begin

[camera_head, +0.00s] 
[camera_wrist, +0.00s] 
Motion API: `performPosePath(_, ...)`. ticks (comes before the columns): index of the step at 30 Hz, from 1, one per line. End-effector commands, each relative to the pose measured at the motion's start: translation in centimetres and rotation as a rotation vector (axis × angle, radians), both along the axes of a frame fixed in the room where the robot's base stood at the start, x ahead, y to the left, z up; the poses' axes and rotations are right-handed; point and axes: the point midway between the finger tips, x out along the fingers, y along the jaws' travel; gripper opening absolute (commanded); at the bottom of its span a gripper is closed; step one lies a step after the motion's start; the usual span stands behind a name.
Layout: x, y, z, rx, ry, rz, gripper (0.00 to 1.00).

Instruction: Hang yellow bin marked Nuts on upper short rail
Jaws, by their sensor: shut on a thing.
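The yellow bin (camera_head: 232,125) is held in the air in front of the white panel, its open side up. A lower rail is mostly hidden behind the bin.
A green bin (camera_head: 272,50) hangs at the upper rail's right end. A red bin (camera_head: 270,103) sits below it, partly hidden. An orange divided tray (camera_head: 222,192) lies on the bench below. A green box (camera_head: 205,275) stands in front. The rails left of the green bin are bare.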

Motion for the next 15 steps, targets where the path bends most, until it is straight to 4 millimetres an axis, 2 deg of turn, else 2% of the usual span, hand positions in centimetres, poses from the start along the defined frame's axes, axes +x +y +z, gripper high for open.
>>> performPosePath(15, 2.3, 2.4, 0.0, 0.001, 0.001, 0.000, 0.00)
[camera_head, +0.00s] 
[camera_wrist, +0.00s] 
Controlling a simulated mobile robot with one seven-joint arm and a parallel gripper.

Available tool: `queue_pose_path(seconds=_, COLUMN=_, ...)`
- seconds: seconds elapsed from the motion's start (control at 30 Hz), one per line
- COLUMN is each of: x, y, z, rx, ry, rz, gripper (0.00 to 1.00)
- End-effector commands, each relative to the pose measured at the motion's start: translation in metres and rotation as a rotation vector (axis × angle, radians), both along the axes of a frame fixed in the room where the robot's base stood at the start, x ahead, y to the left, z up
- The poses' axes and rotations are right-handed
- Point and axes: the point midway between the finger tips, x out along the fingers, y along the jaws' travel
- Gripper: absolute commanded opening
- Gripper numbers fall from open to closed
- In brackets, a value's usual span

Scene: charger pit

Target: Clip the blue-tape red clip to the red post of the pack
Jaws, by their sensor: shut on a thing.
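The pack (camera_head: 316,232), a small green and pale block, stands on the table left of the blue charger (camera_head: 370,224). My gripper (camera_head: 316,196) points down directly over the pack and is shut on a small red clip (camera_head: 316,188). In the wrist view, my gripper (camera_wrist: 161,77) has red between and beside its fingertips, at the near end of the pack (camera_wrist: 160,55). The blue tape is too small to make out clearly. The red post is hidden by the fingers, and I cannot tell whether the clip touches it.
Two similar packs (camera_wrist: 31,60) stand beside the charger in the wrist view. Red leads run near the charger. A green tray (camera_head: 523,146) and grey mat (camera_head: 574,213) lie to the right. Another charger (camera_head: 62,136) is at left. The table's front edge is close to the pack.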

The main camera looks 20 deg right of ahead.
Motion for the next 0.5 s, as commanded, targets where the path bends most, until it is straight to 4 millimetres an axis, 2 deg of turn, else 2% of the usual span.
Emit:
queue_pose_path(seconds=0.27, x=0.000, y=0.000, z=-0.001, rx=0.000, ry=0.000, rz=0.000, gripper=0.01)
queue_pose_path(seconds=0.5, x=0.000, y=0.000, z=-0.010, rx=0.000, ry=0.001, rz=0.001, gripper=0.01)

end
begin

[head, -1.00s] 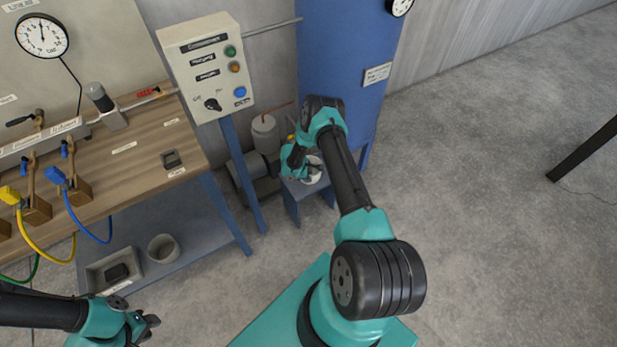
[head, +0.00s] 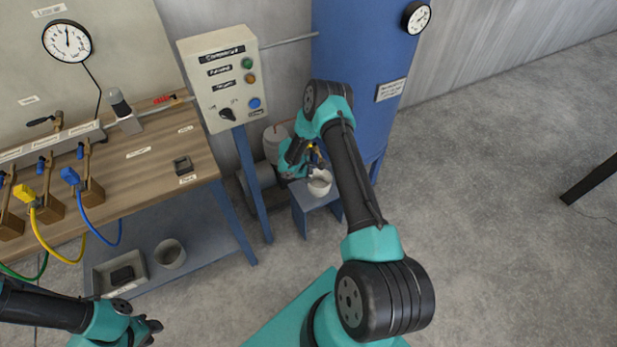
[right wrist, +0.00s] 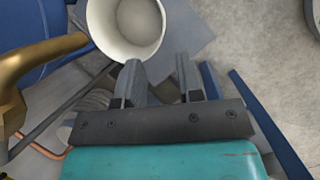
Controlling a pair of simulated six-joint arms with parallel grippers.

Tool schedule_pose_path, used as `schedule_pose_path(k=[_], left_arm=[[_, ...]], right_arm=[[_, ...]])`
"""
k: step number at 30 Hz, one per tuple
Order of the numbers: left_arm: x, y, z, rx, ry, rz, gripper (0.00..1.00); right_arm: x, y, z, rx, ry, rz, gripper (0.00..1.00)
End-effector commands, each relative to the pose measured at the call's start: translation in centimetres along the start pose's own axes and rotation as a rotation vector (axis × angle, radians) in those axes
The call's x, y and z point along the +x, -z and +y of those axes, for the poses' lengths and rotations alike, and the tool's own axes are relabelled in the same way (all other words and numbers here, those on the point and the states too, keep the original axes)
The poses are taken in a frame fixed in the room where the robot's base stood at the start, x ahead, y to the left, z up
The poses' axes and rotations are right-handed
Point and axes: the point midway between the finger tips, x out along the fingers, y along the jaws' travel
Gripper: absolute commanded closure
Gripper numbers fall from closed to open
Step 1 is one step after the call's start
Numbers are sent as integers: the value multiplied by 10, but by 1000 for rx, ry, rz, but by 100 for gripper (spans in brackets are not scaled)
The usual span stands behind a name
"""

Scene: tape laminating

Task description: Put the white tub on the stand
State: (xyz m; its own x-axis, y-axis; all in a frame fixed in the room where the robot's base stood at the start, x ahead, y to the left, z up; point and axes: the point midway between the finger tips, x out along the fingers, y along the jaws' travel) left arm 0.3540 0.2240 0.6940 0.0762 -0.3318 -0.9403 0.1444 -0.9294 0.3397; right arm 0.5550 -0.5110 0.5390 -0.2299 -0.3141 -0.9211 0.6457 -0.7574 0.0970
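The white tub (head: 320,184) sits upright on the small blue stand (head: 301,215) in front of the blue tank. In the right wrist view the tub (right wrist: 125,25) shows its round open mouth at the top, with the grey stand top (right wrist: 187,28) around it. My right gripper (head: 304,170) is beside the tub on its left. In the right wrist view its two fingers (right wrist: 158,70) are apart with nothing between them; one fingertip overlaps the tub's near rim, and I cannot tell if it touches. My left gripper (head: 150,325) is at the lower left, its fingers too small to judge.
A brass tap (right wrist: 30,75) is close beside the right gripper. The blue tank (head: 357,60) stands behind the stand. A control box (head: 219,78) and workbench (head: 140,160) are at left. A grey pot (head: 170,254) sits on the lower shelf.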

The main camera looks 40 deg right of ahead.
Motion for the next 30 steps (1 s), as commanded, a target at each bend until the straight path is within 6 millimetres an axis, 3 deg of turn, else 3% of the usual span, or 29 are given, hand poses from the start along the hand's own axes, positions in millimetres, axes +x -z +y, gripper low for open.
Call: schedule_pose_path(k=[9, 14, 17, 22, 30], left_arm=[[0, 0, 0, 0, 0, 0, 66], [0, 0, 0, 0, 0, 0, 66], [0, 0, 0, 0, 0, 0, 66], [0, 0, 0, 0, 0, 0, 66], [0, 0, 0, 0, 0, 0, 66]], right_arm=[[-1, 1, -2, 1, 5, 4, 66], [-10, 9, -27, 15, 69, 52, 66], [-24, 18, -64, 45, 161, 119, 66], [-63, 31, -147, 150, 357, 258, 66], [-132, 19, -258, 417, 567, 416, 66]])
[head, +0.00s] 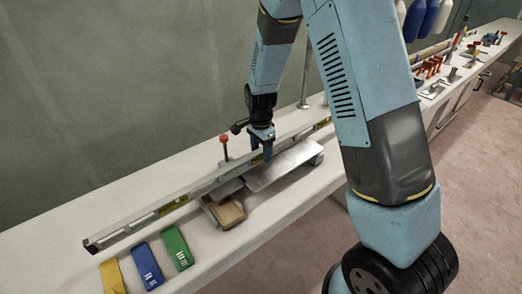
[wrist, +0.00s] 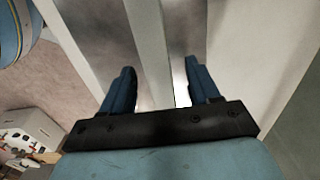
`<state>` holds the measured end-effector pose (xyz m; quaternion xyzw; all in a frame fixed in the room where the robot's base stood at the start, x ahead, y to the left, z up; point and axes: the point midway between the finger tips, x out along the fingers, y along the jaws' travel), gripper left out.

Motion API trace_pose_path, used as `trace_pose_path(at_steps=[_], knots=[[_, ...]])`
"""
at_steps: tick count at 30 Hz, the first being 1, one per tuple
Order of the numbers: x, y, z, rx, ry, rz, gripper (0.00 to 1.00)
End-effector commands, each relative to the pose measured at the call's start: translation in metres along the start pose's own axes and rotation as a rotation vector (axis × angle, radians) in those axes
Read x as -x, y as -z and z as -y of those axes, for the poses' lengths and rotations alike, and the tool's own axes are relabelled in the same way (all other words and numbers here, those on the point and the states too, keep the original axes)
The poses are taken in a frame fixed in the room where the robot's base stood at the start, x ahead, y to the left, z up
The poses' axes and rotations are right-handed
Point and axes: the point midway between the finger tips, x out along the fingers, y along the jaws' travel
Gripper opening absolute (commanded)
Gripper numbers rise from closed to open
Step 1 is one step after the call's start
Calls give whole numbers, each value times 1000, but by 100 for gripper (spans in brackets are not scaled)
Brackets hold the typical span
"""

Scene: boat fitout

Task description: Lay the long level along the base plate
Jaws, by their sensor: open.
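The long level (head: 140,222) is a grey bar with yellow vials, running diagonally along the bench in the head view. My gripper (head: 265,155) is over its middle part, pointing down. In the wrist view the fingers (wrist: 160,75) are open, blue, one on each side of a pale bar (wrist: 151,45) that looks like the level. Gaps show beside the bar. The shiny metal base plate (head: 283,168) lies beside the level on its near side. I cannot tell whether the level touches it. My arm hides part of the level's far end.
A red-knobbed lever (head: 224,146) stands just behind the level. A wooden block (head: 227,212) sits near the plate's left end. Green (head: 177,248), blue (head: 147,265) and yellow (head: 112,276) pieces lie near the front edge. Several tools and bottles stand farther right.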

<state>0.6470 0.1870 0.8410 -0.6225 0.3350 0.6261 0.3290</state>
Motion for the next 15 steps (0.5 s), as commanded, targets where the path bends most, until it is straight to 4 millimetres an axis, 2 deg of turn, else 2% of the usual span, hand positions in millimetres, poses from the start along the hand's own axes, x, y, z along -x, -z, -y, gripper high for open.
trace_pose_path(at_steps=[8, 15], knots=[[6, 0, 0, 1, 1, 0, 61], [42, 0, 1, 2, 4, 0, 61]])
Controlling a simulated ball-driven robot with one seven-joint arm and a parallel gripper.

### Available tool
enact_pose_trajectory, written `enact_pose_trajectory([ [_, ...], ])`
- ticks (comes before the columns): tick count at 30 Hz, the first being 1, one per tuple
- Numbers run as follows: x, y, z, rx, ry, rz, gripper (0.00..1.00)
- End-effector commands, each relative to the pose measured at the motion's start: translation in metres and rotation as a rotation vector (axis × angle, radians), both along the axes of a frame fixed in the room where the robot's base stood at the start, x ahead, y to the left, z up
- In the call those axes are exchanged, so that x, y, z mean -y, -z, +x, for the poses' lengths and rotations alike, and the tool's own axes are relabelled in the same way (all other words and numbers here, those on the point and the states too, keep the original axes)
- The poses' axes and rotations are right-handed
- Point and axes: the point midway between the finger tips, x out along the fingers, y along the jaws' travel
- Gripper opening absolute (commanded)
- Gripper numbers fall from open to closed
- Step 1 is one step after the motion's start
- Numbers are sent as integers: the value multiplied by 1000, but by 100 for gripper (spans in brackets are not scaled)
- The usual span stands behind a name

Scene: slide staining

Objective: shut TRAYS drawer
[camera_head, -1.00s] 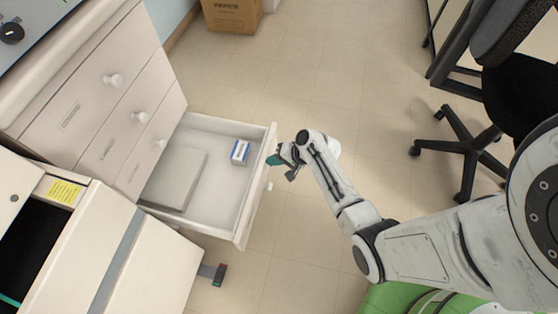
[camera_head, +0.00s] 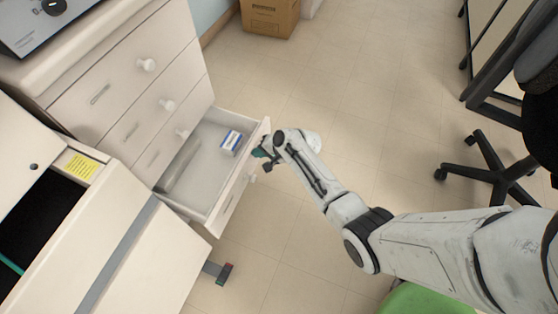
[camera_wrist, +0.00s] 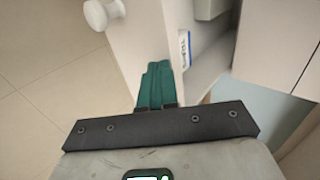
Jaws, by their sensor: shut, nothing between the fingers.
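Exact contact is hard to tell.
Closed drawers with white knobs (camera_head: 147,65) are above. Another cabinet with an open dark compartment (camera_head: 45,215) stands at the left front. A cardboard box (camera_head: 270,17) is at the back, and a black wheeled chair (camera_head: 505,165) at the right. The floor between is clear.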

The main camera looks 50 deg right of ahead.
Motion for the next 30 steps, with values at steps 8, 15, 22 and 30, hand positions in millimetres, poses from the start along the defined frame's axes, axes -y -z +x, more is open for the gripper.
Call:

end
begin

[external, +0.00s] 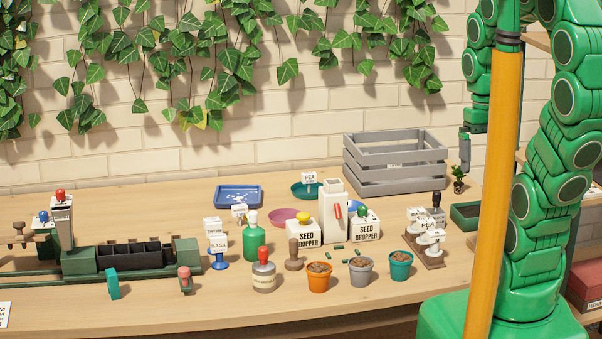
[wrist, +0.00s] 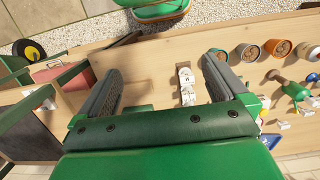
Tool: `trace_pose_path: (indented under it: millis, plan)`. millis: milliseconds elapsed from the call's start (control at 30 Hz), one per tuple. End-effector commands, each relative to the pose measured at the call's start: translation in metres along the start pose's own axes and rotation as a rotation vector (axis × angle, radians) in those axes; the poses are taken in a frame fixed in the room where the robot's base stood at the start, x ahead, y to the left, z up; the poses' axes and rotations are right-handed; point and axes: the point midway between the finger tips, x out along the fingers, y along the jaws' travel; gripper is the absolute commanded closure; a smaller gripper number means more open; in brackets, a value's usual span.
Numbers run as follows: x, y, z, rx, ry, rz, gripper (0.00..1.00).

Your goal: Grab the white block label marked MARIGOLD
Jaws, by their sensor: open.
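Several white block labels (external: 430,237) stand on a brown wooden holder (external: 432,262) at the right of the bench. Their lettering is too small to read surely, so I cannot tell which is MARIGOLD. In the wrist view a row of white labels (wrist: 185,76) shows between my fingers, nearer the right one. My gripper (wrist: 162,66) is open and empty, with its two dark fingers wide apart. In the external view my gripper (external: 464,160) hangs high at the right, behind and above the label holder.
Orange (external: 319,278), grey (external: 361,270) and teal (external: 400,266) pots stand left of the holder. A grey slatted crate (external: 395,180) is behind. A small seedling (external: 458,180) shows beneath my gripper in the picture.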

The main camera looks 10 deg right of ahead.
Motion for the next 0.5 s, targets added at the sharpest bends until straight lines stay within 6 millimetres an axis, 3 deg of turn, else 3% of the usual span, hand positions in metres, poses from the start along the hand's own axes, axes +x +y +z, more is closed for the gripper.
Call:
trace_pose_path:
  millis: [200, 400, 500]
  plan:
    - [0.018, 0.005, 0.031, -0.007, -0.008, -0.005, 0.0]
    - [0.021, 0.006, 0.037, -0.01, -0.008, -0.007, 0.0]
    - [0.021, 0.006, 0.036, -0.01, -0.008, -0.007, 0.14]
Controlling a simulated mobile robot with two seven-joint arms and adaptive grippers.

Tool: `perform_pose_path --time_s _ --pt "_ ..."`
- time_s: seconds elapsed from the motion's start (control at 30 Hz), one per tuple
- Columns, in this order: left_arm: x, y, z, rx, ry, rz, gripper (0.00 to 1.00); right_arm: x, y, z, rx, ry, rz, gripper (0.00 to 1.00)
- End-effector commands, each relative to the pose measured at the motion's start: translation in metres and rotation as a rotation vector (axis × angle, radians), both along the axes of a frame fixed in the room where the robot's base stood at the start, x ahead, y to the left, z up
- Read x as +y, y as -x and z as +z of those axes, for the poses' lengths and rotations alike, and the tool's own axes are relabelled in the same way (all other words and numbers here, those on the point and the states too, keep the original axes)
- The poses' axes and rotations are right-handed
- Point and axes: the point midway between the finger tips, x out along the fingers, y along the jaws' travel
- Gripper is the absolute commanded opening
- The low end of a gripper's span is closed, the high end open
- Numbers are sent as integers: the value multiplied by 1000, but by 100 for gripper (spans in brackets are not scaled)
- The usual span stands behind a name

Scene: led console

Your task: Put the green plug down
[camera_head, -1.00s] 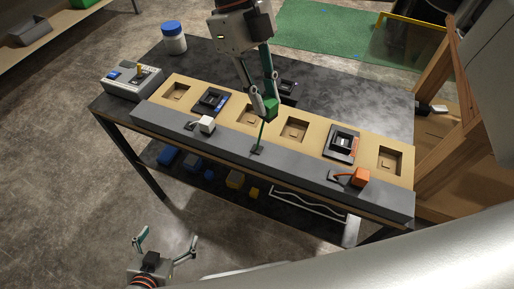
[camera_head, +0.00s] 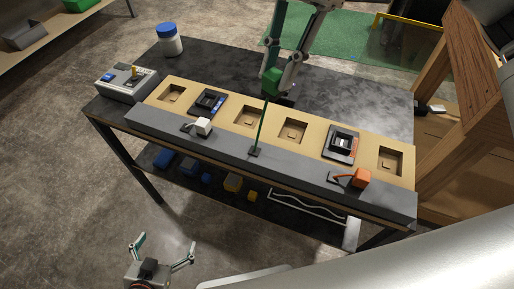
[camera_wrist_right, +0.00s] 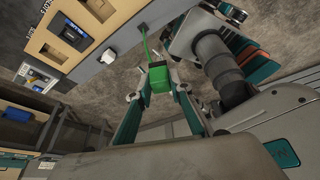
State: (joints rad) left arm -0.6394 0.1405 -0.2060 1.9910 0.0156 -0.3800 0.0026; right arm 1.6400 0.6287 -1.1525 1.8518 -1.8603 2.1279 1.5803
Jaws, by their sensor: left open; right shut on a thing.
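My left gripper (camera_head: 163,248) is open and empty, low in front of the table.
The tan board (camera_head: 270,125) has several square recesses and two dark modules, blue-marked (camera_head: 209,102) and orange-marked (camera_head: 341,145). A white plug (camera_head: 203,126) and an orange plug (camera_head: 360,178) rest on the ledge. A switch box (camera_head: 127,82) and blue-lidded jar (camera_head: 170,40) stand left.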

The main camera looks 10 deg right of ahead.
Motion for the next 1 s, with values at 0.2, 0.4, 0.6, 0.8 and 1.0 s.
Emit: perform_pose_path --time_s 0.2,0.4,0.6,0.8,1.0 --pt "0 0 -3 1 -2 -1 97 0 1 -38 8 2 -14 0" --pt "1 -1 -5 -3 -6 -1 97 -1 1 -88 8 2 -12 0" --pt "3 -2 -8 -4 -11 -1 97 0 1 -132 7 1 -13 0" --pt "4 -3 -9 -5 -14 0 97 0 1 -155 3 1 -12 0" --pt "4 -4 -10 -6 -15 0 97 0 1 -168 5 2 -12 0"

end

The answer is a single number: how many lines include the word "parallel"?

3